─── Material for the task ───

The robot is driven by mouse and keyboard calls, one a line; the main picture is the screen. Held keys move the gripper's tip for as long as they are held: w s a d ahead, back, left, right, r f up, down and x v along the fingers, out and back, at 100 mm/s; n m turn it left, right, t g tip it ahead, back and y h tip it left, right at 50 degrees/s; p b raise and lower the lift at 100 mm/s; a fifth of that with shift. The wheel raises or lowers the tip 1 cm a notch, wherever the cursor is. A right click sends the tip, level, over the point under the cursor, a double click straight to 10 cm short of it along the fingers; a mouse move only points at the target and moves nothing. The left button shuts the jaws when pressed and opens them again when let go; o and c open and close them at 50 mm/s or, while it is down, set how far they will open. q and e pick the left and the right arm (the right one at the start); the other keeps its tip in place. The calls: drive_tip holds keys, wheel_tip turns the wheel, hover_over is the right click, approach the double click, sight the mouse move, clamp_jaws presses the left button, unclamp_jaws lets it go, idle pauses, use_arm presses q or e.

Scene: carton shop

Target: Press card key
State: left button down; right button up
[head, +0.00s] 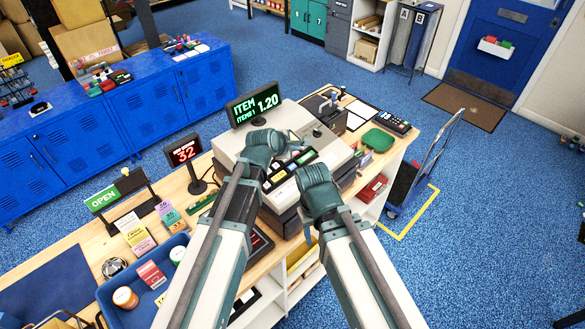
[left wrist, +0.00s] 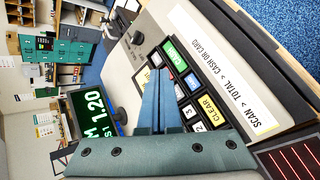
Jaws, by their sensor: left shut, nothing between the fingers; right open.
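The cash register (head: 290,122) stands on the wooden counter. In the left wrist view its keypad shows a green key (left wrist: 172,52), a blue key (left wrist: 192,82), a yellow CLEAR key (left wrist: 209,106) and white number keys. The blue key's label is too small to read, so I cannot tell surely which key is card. My left gripper (head: 292,156) is shut and empty over the keypad; its tips (left wrist: 160,75) appear beside the green and blue keys. I cannot tell if they touch. My right gripper (head: 318,178) is open at the register's front right; its fingers are mostly hidden.
A display reading 1.20 (head: 255,105) stands behind the register. A small red display (head: 183,151) and a blue tray (head: 112,290) are left on the counter. A green dish (head: 379,140) and a card terminal (head: 393,122) lie to the right.

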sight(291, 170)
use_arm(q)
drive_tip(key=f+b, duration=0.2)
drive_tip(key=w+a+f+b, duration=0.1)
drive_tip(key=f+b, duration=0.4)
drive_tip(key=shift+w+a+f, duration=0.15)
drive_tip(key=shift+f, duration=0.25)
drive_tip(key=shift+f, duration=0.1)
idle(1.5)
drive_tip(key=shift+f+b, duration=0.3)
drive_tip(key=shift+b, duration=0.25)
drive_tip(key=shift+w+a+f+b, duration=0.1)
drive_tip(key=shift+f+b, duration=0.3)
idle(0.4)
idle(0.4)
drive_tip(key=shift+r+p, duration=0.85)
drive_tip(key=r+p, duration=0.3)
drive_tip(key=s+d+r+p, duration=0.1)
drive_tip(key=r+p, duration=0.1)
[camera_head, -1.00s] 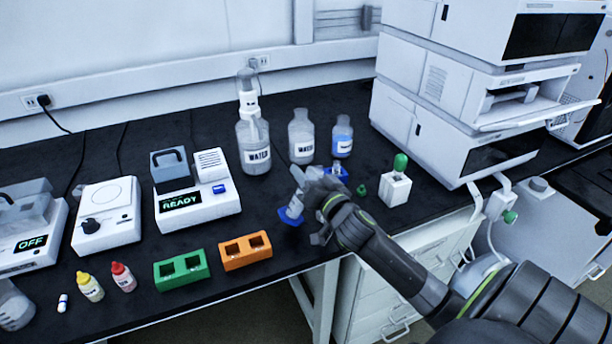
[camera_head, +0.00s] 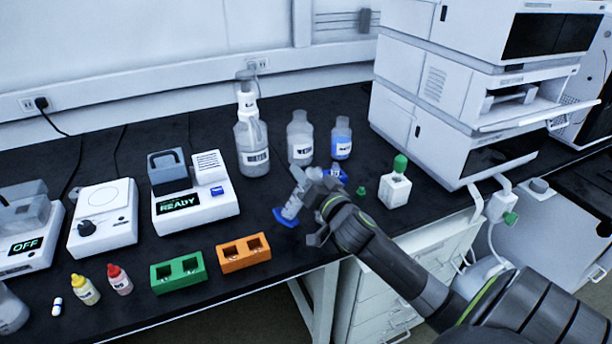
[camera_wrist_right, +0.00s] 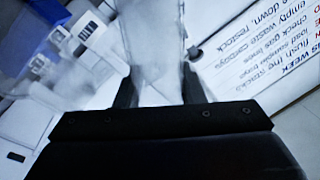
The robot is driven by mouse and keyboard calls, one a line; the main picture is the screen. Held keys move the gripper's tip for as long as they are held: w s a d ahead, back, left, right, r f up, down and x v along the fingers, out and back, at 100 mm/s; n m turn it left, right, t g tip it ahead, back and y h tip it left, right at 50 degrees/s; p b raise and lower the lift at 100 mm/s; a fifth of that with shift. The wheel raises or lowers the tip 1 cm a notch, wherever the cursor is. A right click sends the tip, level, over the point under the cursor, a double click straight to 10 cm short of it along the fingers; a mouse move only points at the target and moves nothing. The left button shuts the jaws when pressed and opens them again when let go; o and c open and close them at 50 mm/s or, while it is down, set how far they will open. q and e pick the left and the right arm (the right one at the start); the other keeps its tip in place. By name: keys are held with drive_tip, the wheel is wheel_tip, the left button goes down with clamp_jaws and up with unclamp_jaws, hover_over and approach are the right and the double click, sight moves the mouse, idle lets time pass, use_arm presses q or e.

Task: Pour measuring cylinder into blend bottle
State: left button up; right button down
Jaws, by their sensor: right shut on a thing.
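My right gripper (camera_head: 318,212) is shut on a clear measuring cylinder (camera_head: 292,206) with a blue foot, above the front of the black bench. The cylinder leans slightly, its top toward the right. Its clear body also shows between the two fingers in the right wrist view (camera_wrist_right: 155,50). No bottle clearly reads as the blend bottle. Behind the gripper stand a clear bottle (camera_head: 300,140) and a bottle of blue liquid (camera_head: 341,140). A small blue item (camera_head: 336,173) is partly hidden by the gripper. My left gripper is out of view.
A green-capped bottle (camera_head: 396,186) and a loose green cap (camera_head: 361,191) are right of the gripper. A large water bottle (camera_head: 252,148), a READY device (camera_head: 195,205), an orange rack (camera_head: 243,262) and a green rack (camera_head: 178,285) are left. White stacked instruments (camera_head: 450,110) bound the right.

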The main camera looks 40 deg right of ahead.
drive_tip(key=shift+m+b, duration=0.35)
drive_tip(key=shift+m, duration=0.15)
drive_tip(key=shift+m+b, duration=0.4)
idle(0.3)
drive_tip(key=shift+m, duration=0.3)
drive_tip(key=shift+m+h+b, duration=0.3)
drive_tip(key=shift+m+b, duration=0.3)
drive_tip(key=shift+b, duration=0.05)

───

● What is asked
Copy the data exactly. Any picture it contains is to be omitted.

● Expected output
The robot is driven by mouse and keyboard calls, one a line; the main picture is the screen. Held keys move the gripper's tip for as long as they are held: w s a d ahead, back, left, right, r f up, down and x v along the fingers, out and back, at 100 mm/s; n m turn it left, right, t g tip it ahead, back and y h tip it left, right at 50 degrees/s; p b raise and lower the lift at 100 mm/s; a fifth of that with shift. The wheel raises or lowers the tip 1 cm a notch, wherever the cursor is. A right click sends the tip, level, over the point under the cursor, a double click straight to 10 cm short of it along the fingers; a mouse move only points at the target and moves nothing. The left button shuts the jaws when pressed and opens them again when let go; o and c open and close them at 50 mm/s or, while it is down, set how far they will open. q and e pick the left and the right arm (the right one at the start); the other keeps its tip in place. The calls: drive_tip holds keys, wheel_tip turns the wheel, hover_over is the right click, approach the double click, sight the mouse move, clamp_jaws presses the left button, unclamp_jaws lets it go, idle pauses, use_arm presses q or e.

Scene: carton shop

Target: Press card key
State: left button down; right button up
[head, +0.00s] 
[left wrist, +0.00s] 
Jaws, by their sensor: left shut, nothing between the fingers; right open.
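The cash register (head: 290,122) stands on the wooden counter. In the left wrist view its keypad shows a green key (left wrist: 172,52), a blue key (left wrist: 192,82), a yellow CLEAR key (left wrist: 209,106) and white number keys. The blue key's label is too small to read, so I cannot tell surely which key is card. My left gripper (head: 292,156) is shut and empty over the keypad; its tips (left wrist: 160,75) appear beside the green and blue keys. I cannot tell if they touch. My right gripper (head: 318,178) is open at the register's front right; its fingers are mostly hidden.
A display reading 1.20 (head: 255,105) stands behind the register. A small red display (head: 183,151) and a blue tray (head: 112,290) are left on the counter. A green dish (head: 379,140) and a card terminal (head: 393,122) lie to the right.

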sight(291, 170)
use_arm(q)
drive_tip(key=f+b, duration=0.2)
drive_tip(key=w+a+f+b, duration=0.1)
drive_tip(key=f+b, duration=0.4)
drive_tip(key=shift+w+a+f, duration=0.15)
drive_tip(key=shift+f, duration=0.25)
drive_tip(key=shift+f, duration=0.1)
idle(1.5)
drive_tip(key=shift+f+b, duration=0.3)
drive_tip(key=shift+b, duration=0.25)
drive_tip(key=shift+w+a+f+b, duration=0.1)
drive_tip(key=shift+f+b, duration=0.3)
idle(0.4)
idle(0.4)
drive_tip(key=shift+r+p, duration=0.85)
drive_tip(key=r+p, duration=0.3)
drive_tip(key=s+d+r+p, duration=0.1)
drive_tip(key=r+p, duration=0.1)
[camera_head, -1.00s] 
[camera_head, +0.00s] 
[camera_wrist_right, +0.00s] 
The robot is driven by mouse and keyboard calls, one a line; the main picture is the screen. Held keys move the gripper's tip for as long as they are held: w s a d ahead, back, left, right, r f up, down and x v along the fingers, out and back, at 100 mm/s; n m turn it left, right, t g tip it ahead, back and y h tip it left, right at 50 degrees/s; p b raise and lower the lift at 100 mm/s; a fifth of that with shift. The wheel raises or lowers the tip 1 cm a notch, wherever the cursor is. A right click sends the tip, level, over the point under the cursor, a double click straight to 10 cm short of it along the fingers; a mouse move only points at the target and moves nothing. The left button shuts the jaws when pressed and opens them again when let go; o and c open and close them at 50 mm/s or, while it is down, set how far they will open. q and e pick the left and the right arm (the right one at the start); the other keeps its tip in place. By name: keys are held with drive_tip, the wheel is wheel_tip, the left button goes down with clamp_jaws and up with unclamp_jaws, hover_over and approach are the right and the double click, sight moves the mouse, idle lets time pass, use_arm presses q or e.

Task: Pour measuring cylinder into blend bottle
State: left button up; right button down
Jaws, by their sensor: right shut on a thing.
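My right gripper (camera_head: 318,212) is shut on a clear measuring cylinder (camera_head: 292,206) with a blue foot, above the front of the black bench. The cylinder leans slightly, its top toward the right. Its clear body also shows between the two fingers in the right wrist view (camera_wrist_right: 155,50). No bottle clearly reads as the blend bottle. Behind the gripper stand a clear bottle (camera_head: 300,140) and a bottle of blue liquid (camera_head: 341,140). A small blue item (camera_head: 336,173) is partly hidden by the gripper. My left gripper is out of view.
A green-capped bottle (camera_head: 396,186) and a loose green cap (camera_head: 361,191) are right of the gripper. A large water bottle (camera_head: 252,148), a READY device (camera_head: 195,205), an orange rack (camera_head: 243,262) and a green rack (camera_head: 178,285) are left. White stacked instruments (camera_head: 450,110) bound the right.

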The main camera looks 40 deg right of ahead.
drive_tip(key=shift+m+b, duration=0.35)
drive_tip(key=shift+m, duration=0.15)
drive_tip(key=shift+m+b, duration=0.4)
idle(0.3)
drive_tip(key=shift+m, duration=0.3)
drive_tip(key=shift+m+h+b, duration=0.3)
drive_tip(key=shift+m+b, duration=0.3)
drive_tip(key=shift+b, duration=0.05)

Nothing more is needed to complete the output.